## Your goal
Check each line of the material below for "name", then copy the ones that contain it.
━━━ Material provided ━━━
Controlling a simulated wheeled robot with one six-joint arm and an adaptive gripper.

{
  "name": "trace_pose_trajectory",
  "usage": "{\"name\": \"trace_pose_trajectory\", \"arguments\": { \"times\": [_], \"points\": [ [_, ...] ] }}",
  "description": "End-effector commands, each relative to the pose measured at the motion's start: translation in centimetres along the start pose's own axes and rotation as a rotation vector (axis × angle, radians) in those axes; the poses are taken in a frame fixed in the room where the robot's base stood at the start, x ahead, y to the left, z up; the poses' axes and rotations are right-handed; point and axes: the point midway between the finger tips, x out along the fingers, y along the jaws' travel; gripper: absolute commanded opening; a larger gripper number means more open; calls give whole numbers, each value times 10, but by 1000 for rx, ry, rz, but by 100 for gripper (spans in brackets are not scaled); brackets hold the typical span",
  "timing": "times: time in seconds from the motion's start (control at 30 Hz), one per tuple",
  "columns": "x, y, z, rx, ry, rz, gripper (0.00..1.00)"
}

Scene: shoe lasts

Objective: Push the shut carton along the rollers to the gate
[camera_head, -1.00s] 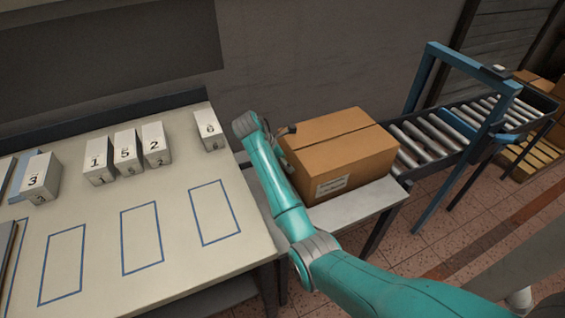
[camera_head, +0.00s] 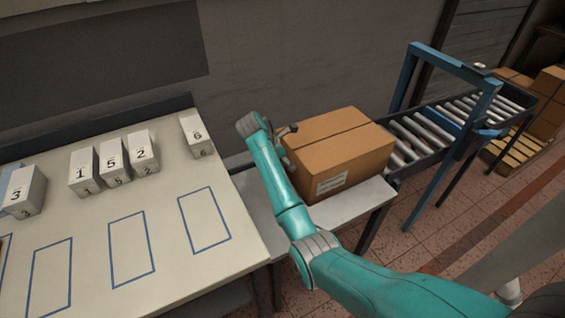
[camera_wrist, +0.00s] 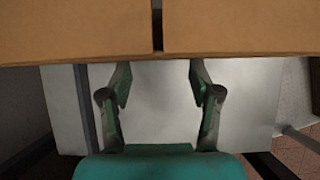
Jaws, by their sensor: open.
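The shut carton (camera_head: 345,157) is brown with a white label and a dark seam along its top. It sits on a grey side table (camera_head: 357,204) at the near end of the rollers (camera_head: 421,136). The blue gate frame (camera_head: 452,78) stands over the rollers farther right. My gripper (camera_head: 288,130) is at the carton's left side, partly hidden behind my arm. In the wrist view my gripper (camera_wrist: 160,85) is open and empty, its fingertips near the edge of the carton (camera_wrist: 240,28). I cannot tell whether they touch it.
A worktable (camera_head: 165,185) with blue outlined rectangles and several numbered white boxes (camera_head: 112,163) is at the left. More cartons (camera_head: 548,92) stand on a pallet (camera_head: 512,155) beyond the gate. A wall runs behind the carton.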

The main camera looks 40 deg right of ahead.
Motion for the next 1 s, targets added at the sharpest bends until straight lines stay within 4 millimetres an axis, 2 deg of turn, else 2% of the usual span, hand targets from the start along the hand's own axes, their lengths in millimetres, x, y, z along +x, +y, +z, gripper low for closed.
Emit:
━━━
## Full output
  "name": "trace_pose_trajectory",
  "usage": "{\"name\": \"trace_pose_trajectory\", \"arguments\": { \"times\": [_], \"points\": [ [_, ...] ] }}",

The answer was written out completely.